19. The apparatus as claimed in claim 18, wherein said wafer carrier has a top surface including one or more cavities for receiving one or more of said wafers.

20. The apparatus as claimed in claim 19, wherein said cavities at the top surface of said wafer carrier have diameters that are greater than or equal to the diameters of said wafers.

21. The apparatus as claimed in claim 19, wherein said wafer carrier includes one or more channels in fluid communication with said hollow space and extending outwardly from said hollow space.

22. The apparatus as claimed in claim 21, wherein at least one of said channels passes below at least one of said cavities of said wafer carrier.

23. A method of growing epitaxial layers atop a wafer comprising: providing a deposition chamber having a rotatable, substantially porous wafer carrier therein; maintaining a first pressure level within said deposition chamber; placing a wafer atop said substantially porous wafer carrier; after the placing step, drawing a vacuum through said substantially porous wafer carrier so that an interface between said wafer and said wafer carrier has a second pressure level that is less than the first pressure level within said deposition chamber, wherein said wafer is maintained in a substantially flat orientation.

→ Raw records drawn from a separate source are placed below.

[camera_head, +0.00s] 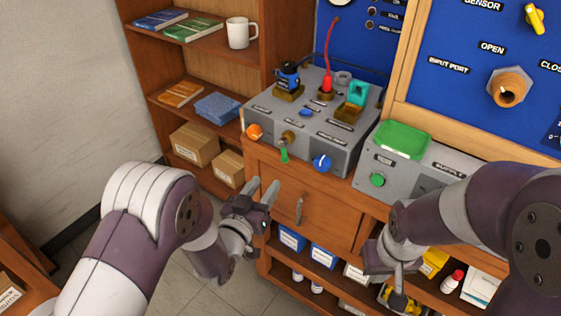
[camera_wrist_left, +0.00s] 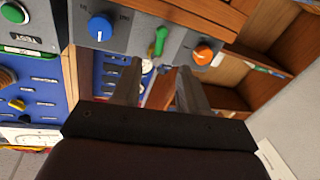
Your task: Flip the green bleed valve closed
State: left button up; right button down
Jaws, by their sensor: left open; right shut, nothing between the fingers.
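The green bleed valve lever (camera_head: 284,154) hangs down from a brass fitting on the front of the grey test box (camera_head: 310,125), between an orange knob and a blue knob. It also shows in the left wrist view (camera_wrist_left: 159,42), beyond the fingers and roughly between them. My left gripper (camera_head: 262,186) is open and empty, its fingers pointing up toward the panel, below and left of the lever and apart from it. My right gripper (camera_head: 398,278) is shut and empty, pointing down at the lower right before the cabinet.
The orange knob (camera_head: 254,131) and blue knob (camera_head: 321,162) flank the lever. A wooden drawer front with a handle (camera_head: 298,210) lies below the box. A supply unit (camera_head: 378,179) with a green button stands to the right. Shelves with boxes (camera_head: 194,144) are at left.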

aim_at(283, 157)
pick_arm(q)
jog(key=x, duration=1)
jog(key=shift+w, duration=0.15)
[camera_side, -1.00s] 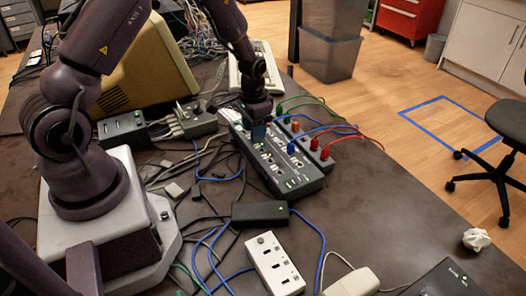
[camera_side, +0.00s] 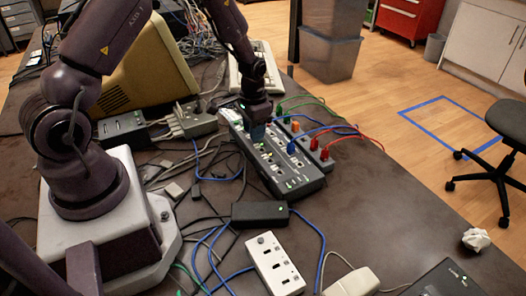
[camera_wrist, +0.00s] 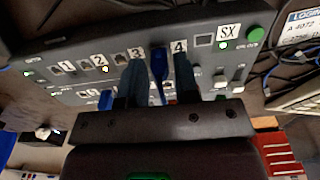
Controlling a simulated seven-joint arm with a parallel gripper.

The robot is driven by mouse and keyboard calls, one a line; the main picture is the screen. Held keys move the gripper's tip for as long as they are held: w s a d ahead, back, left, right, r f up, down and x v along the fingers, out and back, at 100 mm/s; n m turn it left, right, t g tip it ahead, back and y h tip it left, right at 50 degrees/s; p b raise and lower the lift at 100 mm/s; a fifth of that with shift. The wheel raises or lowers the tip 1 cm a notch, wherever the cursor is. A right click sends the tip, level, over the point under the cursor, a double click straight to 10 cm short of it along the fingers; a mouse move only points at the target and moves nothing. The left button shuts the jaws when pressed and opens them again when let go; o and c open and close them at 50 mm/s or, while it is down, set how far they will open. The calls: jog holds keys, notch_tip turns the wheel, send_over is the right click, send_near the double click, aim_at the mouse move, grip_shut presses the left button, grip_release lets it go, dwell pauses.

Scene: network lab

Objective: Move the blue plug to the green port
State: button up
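My gripper (camera_wrist: 158,62) points down over the black switch box (camera_side: 298,186), whose ports are numbered 1 to 4 in the wrist view. Its two fingers stand apart, around ports 3 and 4. A blue plug or cable piece (camera_wrist: 157,82) shows between them; whether the fingers touch it is unclear. In the side view my gripper (camera_side: 257,132) covers that spot. Another blue plug (camera_side: 291,148) sits on the box's right side, with a blue cable. No port is plainly green; a green light (camera_wrist: 254,33) shows beside the SX label, and a green plug (camera_side: 279,110) sits at the far end.
An orange plug (camera_side: 295,126) and red plugs (camera_side: 324,154) with cables line the box's right side. A black adapter (camera_side: 260,214) and a white socket strip (camera_side: 275,263) lie in front. Loose cables cover the table to the left. The table at the right is clearer.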

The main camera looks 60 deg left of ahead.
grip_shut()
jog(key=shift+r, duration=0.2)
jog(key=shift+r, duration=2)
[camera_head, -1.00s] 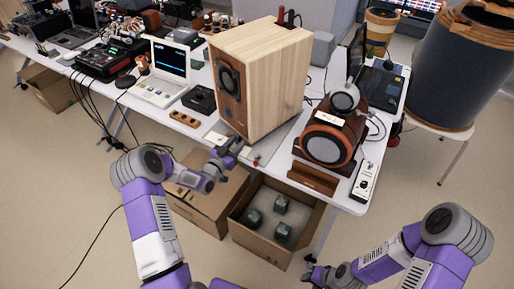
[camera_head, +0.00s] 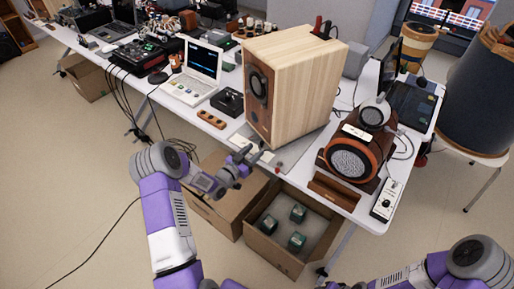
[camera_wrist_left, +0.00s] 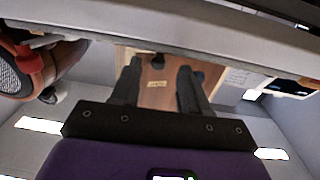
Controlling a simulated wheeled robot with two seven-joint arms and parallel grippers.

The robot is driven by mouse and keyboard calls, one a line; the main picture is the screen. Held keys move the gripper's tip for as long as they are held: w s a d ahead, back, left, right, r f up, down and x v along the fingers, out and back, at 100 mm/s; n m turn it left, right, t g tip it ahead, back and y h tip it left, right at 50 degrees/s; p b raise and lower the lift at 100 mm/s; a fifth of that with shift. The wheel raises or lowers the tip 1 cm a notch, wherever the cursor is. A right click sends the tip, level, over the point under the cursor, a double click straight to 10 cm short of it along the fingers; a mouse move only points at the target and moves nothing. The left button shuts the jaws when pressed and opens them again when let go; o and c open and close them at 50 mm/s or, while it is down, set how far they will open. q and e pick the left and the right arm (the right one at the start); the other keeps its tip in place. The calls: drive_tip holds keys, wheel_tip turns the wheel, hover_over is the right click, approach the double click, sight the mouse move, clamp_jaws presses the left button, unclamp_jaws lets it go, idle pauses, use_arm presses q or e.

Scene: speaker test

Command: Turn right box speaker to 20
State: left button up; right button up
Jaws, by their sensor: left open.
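The wooden box speaker (camera_head: 312,85) stands upright on the table, its darker front panel with a round driver (camera_head: 259,88) facing left. My left gripper (camera_head: 250,160) is at the table's front edge, just below and in front of this panel. In the left wrist view the gripper (camera_wrist_left: 158,82) is open and empty. The brown panel (camera_wrist_left: 155,92) shows between and beyond its fingers, with a small label and two dark knobs (camera_wrist_left: 158,61). The knob setting is too small to read.
A round-fronted orange speaker (camera_head: 350,161) with headphones stands right of the box speaker. A white control box (camera_head: 387,199) lies at the table's right corner. A white laptop (camera_head: 192,88) is to the left. An open carton (camera_head: 268,247) stands below the table edge.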

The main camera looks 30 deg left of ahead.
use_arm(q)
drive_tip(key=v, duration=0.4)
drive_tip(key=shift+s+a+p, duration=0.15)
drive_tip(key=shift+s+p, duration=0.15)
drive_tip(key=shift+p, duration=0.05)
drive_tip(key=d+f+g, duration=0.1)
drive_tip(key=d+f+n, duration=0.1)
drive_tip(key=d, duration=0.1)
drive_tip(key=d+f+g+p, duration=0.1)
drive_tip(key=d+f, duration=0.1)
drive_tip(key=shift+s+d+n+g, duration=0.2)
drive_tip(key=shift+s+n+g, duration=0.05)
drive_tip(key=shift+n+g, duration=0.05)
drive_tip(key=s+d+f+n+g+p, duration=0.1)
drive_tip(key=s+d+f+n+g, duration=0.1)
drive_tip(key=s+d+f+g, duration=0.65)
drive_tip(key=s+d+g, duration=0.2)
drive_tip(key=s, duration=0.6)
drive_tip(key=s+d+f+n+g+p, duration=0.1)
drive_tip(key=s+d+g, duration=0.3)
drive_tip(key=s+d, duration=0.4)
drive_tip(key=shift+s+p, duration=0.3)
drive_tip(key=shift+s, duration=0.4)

24. The method as claimed in claim 23, further comprising rotating said substantially porous wafer carrier.

25. The method as claimed in claim 24, further comprising introducing one or more reactants into said deposition chamber during the drawing a vacuum step.

26. The method as claimed in claim 23, further comprising heating said wafer carrier.

27. The method as claimed in claim 23, wherein said substantially porous wafer carrier is made of a material selected from the group consisting of graphite, SiC, and molybdenum.